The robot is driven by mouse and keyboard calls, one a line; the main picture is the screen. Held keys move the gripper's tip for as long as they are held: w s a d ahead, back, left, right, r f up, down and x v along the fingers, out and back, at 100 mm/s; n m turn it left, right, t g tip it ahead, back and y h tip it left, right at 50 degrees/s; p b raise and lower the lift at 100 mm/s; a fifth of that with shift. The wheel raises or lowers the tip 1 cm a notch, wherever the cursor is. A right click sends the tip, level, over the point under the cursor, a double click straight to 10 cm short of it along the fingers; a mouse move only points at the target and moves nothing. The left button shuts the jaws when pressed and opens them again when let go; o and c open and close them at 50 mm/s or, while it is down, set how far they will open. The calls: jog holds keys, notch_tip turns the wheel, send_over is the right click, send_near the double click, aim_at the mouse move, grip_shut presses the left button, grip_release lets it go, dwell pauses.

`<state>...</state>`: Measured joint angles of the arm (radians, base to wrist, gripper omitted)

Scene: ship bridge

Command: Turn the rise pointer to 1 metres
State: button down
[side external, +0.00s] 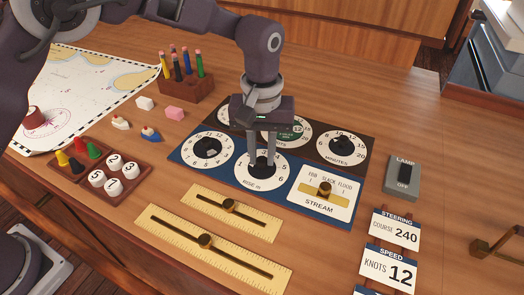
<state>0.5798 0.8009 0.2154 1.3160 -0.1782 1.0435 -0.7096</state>
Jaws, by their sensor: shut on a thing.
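The rise dial (262,181) is a white round face with dark numerals on the blue panel. Its small label is blurred at this size. Its dark pointer (261,166) is at the centre, mostly hidden by the fingers. My gripper (261,160) points straight down over this dial and is shut on the pointer. I cannot tell which numeral the pointer aims at.
Another white dial (207,147) lies left of it, and a minutes dial (340,146) behind right. The stream switch plate (322,194) is close on the right. Brass slide rulers (232,213) lie in front. A pencil block (184,86) stands behind left.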

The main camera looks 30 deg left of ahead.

▸ **TASK DIRECTIONS**:
Exclude the pictures, and transcribe all of the material exactly.

▸ **OUTPUT FOR THIS TASK**:
The robot is driven by mouse and keyboard calls, one a line; the main picture is the screen. Held keys move the gripper's tip for as long as they are held: w s a d ahead, back, left, right, r f up, down and x v along the fingers, out and back, at 100 mm/s; n m turn it left, right, t g tip it ahead, back and y h tip it left, right at 50 degrees/s; p b raise and lower the lift at 100 mm/s; a fifth of that with shift. The wheel raises or lowers the tip 1 cm a notch, wherever the cursor is. A right click sends the tip, level, over the point under the cursor, a double click straight to 10 cm short of it along the fingers; a mouse move only points at the target and moves nothing. The left button shuts the jaws when pressed and opens them again when let go; o and c open and close them at 50 mm/s or, while it is down, set how far they will open. The calls: jog holds keys, notch_tip turns the wheel, send_over is the right click, send_near the double click, aim_at the mouse move, grip_shut presses the left button, grip_release lets it go, dwell pauses.

`<state>...</state>`: Measured joint angles of the arm (radians, base to wrist, gripper omitted)

Scene: ship bridge

Command: Turn the rise pointer to 1 metres
State: button down
[side external, +0.00s] 
<state>0.5798 0.8009 0.2154 1.3160 -0.1782 1.0435 -0.7096</state>
Jaws, by their sensor: shut on a thing.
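The rise dial (262,181) is a white round face with dark numerals on the blue panel. Its small label is blurred at this size. Its dark pointer (261,166) is at the centre, mostly hidden by the fingers. My gripper (261,160) points straight down over this dial and is shut on the pointer. I cannot tell which numeral the pointer aims at.
Another white dial (207,147) lies left of it, and a minutes dial (340,146) behind right. The stream switch plate (322,194) is close on the right. Brass slide rulers (232,213) lie in front. A pencil block (184,86) stands behind left.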

The main camera looks 30 deg left of ahead.

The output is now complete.